* [Given problem]
In the data below, find every line with the string "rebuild" and pull it out.

◆ ◆ ◆ ◆

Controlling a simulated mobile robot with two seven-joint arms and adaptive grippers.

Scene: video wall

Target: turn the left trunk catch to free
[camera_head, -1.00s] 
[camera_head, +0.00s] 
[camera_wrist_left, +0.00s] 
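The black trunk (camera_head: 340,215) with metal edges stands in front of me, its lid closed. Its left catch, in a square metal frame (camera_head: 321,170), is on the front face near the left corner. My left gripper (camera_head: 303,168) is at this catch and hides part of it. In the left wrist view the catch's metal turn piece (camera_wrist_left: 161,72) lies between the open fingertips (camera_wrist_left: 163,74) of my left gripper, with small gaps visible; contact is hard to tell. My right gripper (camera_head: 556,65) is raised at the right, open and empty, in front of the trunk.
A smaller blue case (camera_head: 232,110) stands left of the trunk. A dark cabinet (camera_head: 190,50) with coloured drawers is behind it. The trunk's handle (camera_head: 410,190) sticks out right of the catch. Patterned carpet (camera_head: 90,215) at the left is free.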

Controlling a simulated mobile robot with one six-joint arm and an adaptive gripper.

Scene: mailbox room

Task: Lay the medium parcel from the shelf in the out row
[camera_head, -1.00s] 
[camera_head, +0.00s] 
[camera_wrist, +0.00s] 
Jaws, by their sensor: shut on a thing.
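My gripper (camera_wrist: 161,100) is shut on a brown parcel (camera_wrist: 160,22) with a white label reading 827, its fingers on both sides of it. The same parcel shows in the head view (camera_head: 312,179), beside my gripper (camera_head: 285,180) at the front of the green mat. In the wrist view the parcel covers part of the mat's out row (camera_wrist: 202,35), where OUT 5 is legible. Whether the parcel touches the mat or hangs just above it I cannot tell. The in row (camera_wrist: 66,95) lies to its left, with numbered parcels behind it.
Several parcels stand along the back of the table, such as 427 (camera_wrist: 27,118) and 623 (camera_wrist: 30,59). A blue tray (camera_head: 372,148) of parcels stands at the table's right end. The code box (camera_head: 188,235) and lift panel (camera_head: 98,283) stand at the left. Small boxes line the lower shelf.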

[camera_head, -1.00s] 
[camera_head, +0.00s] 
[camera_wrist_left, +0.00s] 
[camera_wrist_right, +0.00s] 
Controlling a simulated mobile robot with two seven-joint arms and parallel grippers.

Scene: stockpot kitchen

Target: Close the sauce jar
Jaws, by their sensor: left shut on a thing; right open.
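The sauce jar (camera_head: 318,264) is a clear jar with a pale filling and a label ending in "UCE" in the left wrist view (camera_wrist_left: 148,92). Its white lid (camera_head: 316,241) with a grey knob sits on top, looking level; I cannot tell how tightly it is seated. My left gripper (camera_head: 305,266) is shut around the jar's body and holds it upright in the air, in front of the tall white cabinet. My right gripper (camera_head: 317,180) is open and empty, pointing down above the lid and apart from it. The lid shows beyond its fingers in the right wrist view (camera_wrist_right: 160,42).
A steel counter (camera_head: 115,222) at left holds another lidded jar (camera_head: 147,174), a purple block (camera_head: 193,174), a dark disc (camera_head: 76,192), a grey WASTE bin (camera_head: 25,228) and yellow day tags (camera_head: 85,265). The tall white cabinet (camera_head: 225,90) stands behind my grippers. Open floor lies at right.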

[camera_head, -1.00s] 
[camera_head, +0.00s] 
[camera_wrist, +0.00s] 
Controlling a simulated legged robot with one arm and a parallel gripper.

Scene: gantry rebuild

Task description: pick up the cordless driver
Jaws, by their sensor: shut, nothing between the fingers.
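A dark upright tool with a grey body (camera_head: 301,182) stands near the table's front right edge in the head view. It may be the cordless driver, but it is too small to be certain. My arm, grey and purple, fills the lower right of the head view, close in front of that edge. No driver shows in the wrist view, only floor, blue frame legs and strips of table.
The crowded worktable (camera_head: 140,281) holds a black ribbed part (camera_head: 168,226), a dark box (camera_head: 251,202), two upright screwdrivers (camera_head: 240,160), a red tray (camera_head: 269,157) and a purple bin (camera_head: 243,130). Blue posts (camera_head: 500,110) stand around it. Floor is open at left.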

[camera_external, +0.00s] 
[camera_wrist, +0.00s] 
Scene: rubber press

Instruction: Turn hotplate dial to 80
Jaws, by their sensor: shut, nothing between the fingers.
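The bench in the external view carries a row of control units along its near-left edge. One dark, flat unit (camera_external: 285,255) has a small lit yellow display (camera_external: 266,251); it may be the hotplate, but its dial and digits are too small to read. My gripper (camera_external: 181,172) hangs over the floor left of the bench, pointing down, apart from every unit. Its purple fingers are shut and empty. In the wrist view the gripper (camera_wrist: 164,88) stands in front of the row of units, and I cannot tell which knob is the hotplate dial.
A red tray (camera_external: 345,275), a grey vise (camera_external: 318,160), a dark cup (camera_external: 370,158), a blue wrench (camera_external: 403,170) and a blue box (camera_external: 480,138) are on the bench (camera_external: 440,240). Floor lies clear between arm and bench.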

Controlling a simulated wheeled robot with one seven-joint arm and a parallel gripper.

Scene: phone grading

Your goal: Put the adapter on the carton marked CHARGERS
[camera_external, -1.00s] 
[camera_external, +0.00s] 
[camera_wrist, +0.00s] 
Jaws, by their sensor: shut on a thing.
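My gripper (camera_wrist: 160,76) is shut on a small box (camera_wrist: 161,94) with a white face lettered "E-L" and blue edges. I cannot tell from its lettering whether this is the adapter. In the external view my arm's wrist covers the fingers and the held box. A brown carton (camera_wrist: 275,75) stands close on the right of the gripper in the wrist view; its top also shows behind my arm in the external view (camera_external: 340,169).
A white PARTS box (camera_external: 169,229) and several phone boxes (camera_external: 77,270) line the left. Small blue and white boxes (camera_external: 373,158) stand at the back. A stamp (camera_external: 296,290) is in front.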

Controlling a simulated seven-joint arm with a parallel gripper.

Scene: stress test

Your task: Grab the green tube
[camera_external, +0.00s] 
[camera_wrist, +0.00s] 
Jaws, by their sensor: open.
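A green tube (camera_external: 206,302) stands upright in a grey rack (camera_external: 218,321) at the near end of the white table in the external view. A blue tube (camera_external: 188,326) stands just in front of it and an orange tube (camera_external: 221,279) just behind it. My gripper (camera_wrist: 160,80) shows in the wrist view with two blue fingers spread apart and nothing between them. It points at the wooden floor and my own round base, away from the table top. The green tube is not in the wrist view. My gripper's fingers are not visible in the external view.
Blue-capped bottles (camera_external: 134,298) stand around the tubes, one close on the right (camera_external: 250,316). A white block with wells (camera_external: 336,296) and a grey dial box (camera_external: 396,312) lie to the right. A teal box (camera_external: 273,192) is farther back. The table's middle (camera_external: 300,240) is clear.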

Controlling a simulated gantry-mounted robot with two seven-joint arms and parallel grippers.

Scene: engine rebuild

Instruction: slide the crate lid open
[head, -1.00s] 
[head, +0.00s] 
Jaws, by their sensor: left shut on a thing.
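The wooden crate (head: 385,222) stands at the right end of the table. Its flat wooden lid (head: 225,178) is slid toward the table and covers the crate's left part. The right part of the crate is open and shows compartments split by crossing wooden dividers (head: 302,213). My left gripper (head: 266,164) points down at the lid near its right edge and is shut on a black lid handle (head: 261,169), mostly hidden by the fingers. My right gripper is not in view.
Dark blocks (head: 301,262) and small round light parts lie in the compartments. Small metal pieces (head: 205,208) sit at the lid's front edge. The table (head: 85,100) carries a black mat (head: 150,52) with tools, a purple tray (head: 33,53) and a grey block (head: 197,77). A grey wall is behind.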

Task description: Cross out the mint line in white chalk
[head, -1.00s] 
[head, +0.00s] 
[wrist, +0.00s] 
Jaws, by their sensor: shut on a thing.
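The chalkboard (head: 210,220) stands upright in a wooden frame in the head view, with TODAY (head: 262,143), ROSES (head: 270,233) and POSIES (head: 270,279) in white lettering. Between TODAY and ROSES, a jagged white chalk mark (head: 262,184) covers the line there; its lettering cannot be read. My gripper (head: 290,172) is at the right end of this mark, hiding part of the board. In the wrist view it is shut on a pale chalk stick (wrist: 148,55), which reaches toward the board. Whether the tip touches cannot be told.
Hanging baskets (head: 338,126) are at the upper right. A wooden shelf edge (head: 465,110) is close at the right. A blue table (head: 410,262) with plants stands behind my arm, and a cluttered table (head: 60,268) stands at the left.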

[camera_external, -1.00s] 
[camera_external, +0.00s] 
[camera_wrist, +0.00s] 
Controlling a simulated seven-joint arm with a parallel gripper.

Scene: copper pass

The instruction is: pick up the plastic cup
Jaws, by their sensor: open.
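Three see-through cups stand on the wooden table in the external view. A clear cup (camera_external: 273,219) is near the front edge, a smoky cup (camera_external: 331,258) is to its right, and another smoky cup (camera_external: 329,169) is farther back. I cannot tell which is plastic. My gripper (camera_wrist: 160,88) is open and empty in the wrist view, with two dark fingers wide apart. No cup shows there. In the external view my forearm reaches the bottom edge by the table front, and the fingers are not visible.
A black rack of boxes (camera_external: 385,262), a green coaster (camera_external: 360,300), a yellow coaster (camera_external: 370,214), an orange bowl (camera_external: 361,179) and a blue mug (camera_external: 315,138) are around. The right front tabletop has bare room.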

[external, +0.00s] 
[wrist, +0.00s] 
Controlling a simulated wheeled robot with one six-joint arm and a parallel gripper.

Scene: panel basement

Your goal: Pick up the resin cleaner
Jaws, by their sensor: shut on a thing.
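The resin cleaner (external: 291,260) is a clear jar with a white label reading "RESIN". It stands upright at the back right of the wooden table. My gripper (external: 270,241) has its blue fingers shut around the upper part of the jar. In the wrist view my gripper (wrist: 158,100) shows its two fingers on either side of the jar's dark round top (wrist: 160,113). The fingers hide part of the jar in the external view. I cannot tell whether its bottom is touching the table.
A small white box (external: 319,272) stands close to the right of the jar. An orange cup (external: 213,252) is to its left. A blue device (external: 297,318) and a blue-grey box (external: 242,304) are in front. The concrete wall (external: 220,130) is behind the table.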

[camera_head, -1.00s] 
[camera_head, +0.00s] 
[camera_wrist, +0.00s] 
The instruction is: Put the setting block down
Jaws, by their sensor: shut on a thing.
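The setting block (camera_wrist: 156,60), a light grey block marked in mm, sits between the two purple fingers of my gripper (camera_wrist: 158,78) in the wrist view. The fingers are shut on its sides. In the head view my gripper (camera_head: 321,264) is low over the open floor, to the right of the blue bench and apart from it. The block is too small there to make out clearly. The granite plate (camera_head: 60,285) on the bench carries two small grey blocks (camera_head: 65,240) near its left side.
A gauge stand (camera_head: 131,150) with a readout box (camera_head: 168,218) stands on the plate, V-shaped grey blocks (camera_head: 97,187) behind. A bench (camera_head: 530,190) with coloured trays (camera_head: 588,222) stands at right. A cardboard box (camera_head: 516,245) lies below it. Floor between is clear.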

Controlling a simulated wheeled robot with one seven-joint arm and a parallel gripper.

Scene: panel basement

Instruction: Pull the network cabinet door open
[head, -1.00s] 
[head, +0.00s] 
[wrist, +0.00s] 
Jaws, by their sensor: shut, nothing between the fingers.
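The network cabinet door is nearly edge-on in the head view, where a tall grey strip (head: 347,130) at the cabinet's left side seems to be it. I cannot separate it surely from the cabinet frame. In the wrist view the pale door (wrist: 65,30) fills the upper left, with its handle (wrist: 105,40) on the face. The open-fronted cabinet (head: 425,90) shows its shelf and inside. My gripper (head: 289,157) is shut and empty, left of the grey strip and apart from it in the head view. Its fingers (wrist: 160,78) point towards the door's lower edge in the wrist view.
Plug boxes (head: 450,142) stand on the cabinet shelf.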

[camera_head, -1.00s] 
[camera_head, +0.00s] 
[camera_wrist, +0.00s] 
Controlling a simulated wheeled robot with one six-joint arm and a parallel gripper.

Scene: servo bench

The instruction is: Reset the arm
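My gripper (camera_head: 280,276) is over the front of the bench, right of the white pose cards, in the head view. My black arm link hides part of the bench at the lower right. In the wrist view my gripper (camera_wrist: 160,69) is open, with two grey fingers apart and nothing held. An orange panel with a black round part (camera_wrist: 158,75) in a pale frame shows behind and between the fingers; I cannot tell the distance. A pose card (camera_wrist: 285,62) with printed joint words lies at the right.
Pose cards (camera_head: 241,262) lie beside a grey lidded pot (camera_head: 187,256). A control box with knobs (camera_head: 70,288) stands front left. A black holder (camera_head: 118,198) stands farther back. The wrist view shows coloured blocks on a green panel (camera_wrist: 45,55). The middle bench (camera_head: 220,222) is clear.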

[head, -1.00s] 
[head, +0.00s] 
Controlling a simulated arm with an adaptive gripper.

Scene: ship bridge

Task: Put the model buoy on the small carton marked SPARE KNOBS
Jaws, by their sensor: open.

◆ ◆ ◆ ◆

* [Response]
Scene: gantry rebuild
Scene: engine rebuild

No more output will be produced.